(Robot task records)
-------------------------
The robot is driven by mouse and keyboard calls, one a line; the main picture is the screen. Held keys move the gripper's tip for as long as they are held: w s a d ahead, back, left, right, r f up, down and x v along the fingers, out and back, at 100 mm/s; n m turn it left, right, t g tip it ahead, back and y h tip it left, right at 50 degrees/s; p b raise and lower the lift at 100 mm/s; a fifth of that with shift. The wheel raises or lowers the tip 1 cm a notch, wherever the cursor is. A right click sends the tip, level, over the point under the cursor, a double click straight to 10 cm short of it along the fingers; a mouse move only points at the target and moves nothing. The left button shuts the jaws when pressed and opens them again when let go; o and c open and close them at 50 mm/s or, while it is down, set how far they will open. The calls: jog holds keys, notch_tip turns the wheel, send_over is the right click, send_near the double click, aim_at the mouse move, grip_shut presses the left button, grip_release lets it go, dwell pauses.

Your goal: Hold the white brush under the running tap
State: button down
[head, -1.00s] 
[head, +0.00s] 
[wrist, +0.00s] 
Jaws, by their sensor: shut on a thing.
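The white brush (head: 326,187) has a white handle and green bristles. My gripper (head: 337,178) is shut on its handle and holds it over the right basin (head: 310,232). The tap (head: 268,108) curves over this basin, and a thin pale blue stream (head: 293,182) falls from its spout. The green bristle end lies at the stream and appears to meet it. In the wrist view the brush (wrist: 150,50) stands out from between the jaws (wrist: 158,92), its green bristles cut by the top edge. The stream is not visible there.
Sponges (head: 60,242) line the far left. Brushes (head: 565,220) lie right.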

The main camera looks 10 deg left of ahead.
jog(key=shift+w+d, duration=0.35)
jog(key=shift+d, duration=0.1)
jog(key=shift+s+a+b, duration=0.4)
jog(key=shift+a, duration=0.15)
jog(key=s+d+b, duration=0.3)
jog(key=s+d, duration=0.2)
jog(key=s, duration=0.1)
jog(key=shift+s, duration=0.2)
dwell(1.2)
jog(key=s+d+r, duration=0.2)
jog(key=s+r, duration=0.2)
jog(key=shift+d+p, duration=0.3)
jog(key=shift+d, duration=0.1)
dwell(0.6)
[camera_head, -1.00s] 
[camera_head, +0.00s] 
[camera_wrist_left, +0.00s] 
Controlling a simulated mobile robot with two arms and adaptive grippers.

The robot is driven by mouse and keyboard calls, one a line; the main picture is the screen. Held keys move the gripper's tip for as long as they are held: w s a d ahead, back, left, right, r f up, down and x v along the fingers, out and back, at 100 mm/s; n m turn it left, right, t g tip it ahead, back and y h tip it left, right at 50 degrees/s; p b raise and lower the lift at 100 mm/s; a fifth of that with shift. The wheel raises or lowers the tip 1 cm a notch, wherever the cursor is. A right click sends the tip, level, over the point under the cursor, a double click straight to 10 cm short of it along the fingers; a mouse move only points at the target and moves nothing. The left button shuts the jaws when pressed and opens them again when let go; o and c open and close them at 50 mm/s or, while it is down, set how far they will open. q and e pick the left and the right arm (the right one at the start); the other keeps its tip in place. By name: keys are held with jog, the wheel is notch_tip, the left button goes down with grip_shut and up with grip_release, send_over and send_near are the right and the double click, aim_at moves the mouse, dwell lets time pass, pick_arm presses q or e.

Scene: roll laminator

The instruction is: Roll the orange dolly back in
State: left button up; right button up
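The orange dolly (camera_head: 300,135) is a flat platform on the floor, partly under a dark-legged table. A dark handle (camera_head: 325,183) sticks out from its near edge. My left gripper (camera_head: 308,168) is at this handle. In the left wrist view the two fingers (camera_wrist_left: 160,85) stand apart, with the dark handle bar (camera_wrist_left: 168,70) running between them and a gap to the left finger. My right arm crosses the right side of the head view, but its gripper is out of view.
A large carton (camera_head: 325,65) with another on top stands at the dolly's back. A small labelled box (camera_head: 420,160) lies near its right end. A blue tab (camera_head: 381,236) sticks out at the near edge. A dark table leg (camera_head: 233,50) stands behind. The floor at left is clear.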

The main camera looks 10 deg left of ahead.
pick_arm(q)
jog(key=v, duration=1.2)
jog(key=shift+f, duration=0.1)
-------------------------
PROBLEM TO SOLVE: Exactly and only the lines from the line with "[camera_head, +0.00s]" to the line with "The instruction is: Roll", both included, are to be printed.

FINISHED TASK:
[camera_head, +0.00s] 
[camera_wrist_left, +0.00s] 
Controlling a simulated mobile robot with two arms and adaptive grippers.

The robot is driven by mouse and keyboard calls, one a line; the main picture is the screen. Held keys move the gripper's tip for as long as they are held: w s a d ahead, back, left, right, r f up, down and x v along the fingers, out and back, at 100 mm/s; n m turn it left, right, t g tip it ahead, back and y h tip it left, right at 50 degrees/s; p b raise and lower the lift at 100 mm/s; a fifth of that with shift. The wheel raises or lowers the tip 1 cm a notch, wherever the cursor is. A right click sends the tip, level, over the point under the cursor, a double click straight to 10 cm short of it along the fingers; a mouse move only points at the target and moves nothing. The left button shuts the jaws when pressed and opens them again when let go; o and c open and close them at 50 mm/s or, while it is down, set how far they will open. q and e pick the left and the right arm (the right one at the start); the other keeps its tip in place. By name: keys are held with jog, the wheel is notch_tip, the left button goes down with grip_shut and up with grip_release, send_over and send_near are the right and the double click, aim_at moves the mouse, dwell lets time pass, pick_arm presses q or e.

Scene: roll laminator

The instruction is: Roll the orange dolly back in

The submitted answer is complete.